** Start of COLLECTED DATA **
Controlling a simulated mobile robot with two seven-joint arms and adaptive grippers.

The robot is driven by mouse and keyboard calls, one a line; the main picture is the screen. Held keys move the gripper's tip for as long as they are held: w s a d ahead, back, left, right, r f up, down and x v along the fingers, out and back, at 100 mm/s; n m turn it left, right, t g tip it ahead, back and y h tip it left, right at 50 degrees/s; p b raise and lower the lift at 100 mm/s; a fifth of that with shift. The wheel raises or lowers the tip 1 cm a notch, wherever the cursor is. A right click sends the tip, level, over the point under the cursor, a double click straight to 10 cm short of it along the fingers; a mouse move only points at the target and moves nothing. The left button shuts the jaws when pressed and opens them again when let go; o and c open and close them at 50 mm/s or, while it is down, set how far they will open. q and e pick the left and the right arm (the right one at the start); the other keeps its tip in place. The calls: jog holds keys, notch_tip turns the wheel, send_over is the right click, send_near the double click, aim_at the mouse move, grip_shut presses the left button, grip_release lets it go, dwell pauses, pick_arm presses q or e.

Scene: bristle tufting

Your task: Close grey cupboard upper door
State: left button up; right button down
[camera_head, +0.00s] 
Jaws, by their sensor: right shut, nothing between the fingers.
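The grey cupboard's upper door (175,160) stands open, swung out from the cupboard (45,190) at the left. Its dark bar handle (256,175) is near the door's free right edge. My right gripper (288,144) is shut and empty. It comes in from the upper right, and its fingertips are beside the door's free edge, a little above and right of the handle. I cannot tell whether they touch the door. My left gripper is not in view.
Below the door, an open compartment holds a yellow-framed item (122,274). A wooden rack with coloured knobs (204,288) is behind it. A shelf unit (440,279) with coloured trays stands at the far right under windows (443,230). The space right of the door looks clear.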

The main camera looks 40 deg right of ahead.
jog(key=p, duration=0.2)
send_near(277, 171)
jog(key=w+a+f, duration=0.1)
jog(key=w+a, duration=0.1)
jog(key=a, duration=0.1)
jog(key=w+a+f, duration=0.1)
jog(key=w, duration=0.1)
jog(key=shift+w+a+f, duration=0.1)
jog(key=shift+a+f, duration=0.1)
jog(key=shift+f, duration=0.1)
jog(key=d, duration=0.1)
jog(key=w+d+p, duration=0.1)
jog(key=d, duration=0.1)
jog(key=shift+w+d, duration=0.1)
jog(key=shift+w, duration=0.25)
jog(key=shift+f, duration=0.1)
** End of COLLECTED DATA **
= GOAL OF THE EXERCISE =
Take the lines above from the one holding "Your task: Close grey cupboard upper door" to the last and output them exactly.

= EXERCISE RESULT =
Your task: Close grey cupboard upper door
State: left button up; right button down
[camera_head, +0.00s] 
Jaws, by their sensor: right shut, nothing between the fingers.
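The grey cupboard's upper door (175,160) stands open, swung out from the cupboard (45,190) at the left. Its dark bar handle (256,175) is near the door's free right edge. My right gripper (288,144) is shut and empty. It comes in from the upper right, and its fingertips are beside the door's free edge, a little above and right of the handle. I cannot tell whether they touch the door. My left gripper is not in view.
Below the door, an open compartment holds a yellow-framed item (122,274). A wooden rack with coloured knobs (204,288) is behind it. A shelf unit (440,279) with coloured trays stands at the far right under windows (443,230). The space right of the door looks clear.

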The main camera looks 40 deg right of ahead.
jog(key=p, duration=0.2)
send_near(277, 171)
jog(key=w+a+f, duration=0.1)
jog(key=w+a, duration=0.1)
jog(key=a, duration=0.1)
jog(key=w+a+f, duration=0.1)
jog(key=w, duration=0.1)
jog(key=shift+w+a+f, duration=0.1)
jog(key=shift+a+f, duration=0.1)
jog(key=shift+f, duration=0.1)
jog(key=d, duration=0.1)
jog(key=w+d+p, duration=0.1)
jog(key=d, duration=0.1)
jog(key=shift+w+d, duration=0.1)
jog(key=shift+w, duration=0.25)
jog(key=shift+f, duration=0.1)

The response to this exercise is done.